» WHAT IS BEING ASKED
How many lines of these entries include the string "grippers"? State the number alone.

Rows from a robot dataset
******

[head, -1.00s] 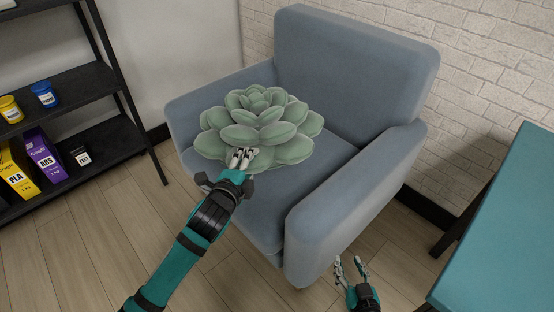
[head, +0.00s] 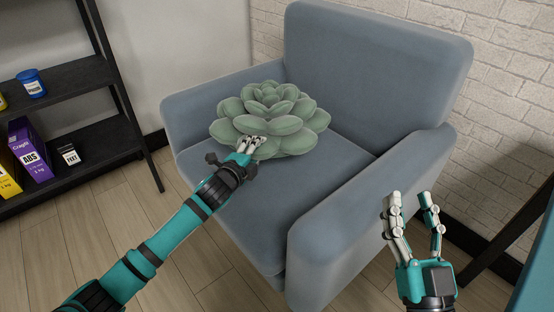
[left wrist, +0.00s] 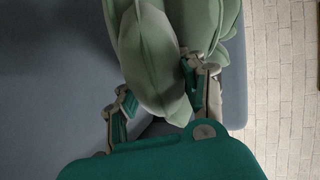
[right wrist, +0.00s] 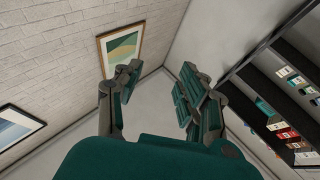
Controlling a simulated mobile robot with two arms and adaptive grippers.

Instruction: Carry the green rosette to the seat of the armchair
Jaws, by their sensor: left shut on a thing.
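The green rosette (head: 270,115), a cushion shaped like a succulent, is over the left part of the armchair's seat (head: 300,185). I cannot tell whether it rests on the seat or is held just above it. My left gripper (head: 250,143) is shut on a front petal of the rosette. In the left wrist view a pale green petal (left wrist: 150,60) lies between the fingers (left wrist: 160,95). The blue-grey armchair (head: 375,60) stands against the brick wall. My right gripper (head: 412,212) is open and empty, in front of the chair's right arm. The rosette hides part of the seat.
A black shelf (head: 85,90) with a blue jar (head: 31,82) and a purple box (head: 28,150) stands at the left. A teal table (head: 537,255) is at the right edge. The seat's front part is bare.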

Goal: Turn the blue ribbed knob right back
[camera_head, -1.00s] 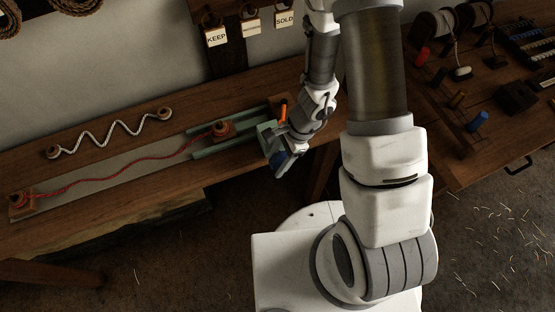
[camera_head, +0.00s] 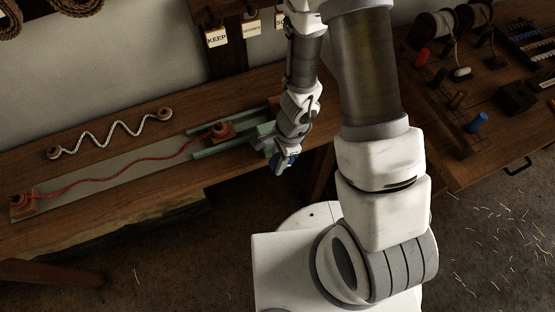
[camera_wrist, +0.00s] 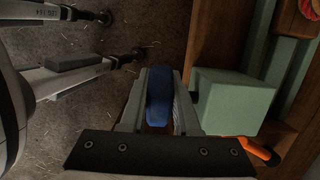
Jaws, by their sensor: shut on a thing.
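The blue knob (camera_wrist: 158,98) stands between the two fingers of my gripper (camera_wrist: 160,92) in the wrist view, and the fingers are shut on it. Its ribs are hard to make out. In the head view, my gripper (camera_head: 284,160) is at the right end of the green rail fixture, and the knob (camera_head: 279,162) is mostly hidden behind the fingers. A green block (camera_wrist: 236,100) sits just right of the fingers in the wrist view. A red rope (camera_head: 120,172) runs in a loose wave from the carriage (camera_head: 219,129) to a post (camera_head: 20,201) at the left.
A white zigzag rope (camera_head: 108,134) lies on the bench (camera_head: 110,223) behind the red one. An orange handle (camera_wrist: 250,148) is close to my gripper in the wrist view. A side table with spools and coloured pegs (camera_head: 478,121) stands at the right.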

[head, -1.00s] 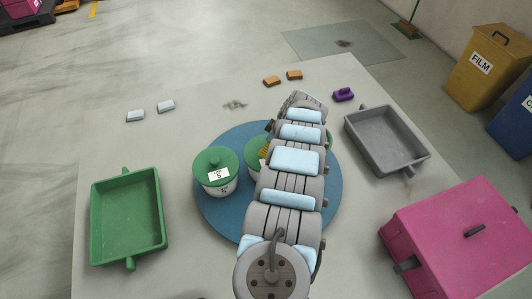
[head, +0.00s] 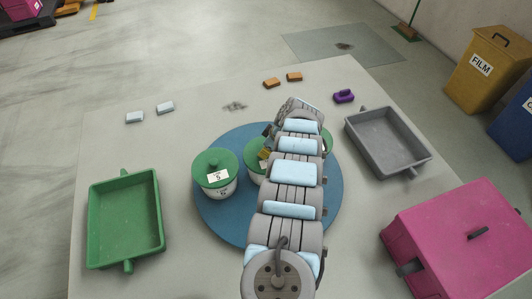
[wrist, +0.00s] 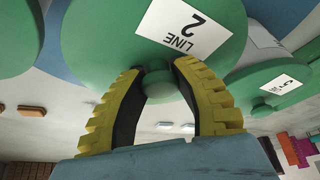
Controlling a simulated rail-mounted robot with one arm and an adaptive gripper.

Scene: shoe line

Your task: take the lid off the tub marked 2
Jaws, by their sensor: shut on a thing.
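In the wrist view, a green lid (wrist: 100,35) carries a white label reading LINE 2 (wrist: 185,30). My gripper (wrist: 158,72) has its two yellow fingers closed around the lid's green knob (wrist: 158,88). In the head view, the middle tub (head: 253,158) stands on the blue round plate (head: 228,226), partly covered by my arm. Whether the lid sits on its tub or is raised cannot be told. Another green-lidded tub (head: 215,170) with a label like 5 stands to its left.
A green tray (head: 124,222) lies at left and a grey tray (head: 388,141) at right. A pink box (head: 465,235) stands front right. Small light blue blocks (head: 165,108), orange blocks (head: 271,83) and a purple piece (head: 343,96) lie along the back. A green lid edge (head: 328,142) shows right of my arm.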

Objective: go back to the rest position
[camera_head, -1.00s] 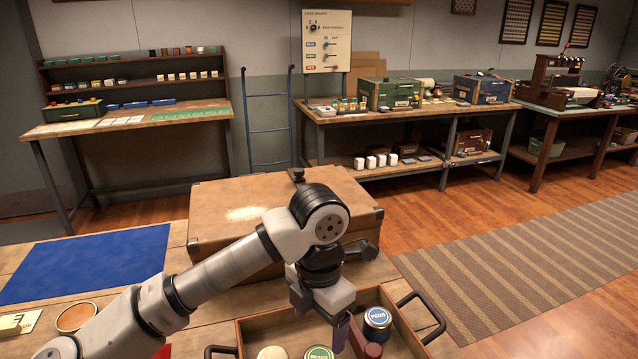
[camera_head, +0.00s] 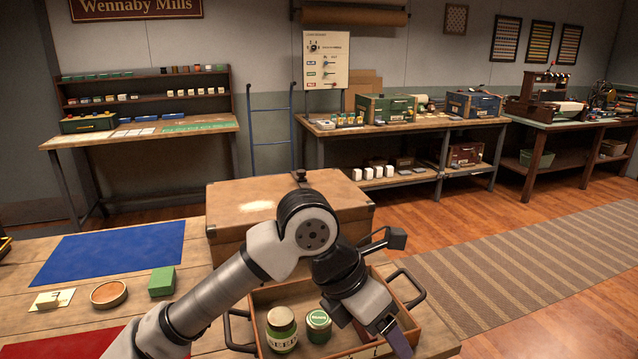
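My gripper (camera_head: 397,335) hangs at the end of my arm over the right side of a wooden tray (camera_head: 415,316) with black handles. One purple-grey finger part shows at the picture's lower edge, and I cannot tell whether the gripper is open or shut. Nothing clearly shows held in it. My wrist hides much of the tray's right side.
A large brown case (camera_head: 235,205) stands behind the tray, close to my arm. Left on the table are a blue mat (camera_head: 110,252), a green block (camera_head: 161,281), a round brown dish (camera_head: 108,294) and a red mat (camera_head: 75,345). Open floor with a striped rug (camera_head: 540,265) lies right.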

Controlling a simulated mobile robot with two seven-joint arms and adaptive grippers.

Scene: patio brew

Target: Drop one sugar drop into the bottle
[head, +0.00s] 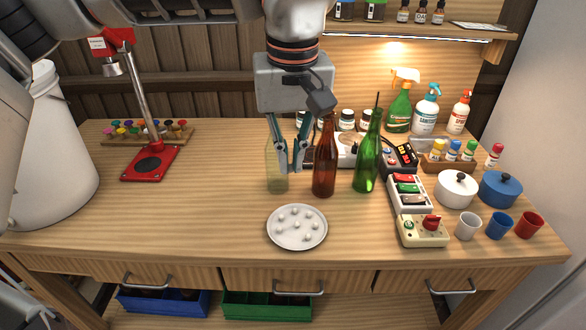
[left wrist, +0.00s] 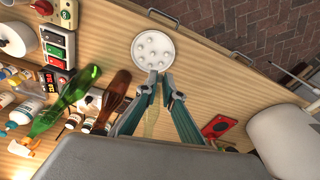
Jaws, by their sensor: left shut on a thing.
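My left gripper (head: 291,171) points down above the table, its fingertips nearly together. It is shut on something small, most likely a sugar drop, barely visible between the tips. A round white plate (head: 297,245) with several white sugar drops (head: 294,211) lies in front of it; the plate also shows in the left wrist view (left wrist: 137,56). A clear, yellowish bottle (head: 276,180) stands behind the fingers, partly hidden by them. A brown bottle (head: 324,170) stands just right of the gripper, a green bottle (head: 367,160) further right. All three are upright. My right gripper is not in view.
A red-based stand (head: 150,163) and a rack of coloured vials (head: 150,134) are at the left. Switch boxes (head: 423,230), pots (head: 457,190), cups (head: 499,226) and spray bottles (head: 400,105) crowd the right. The table is clear left of the plate.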

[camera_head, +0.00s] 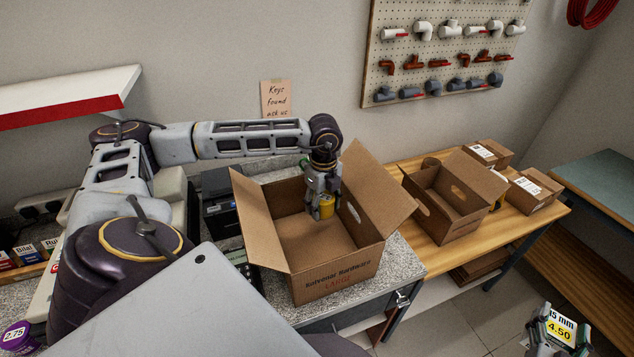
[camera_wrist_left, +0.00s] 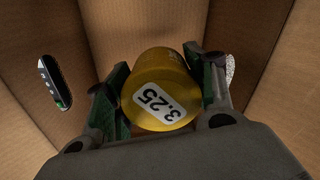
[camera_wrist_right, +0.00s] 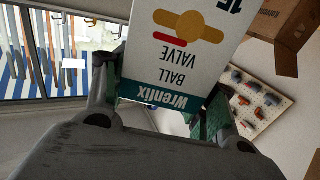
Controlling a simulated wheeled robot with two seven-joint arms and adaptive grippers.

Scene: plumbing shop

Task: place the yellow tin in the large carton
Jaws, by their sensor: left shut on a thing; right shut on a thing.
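The yellow tin (camera_head: 326,207) is held in my left gripper (camera_head: 323,198), inside the opening of the large carton (camera_head: 335,282). The left wrist view shows the tin (camera_wrist_left: 158,90) with a 3.25 label, clamped between both fingers (camera_wrist_left: 160,95), with cardboard walls around it. Whether the tin touches the carton floor I cannot tell. The large carton stands on the grey counter with its flaps open. My right gripper (camera_head: 556,335) is at the lower right, shut on a ball valve box (camera_wrist_right: 175,45) that carries a 4.50 label in the head view (camera_head: 561,328).
A smaller open carton (camera_head: 446,207) stands on the wooden table (camera_head: 408,174) to the right, with small closed boxes (camera_head: 532,190) beyond it. A dark device (camera_head: 219,205) stands left of the large carton. A pegboard of fittings (camera_head: 440,50) hangs on the wall.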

******

» SOLUTION TO THE EXERCISE
3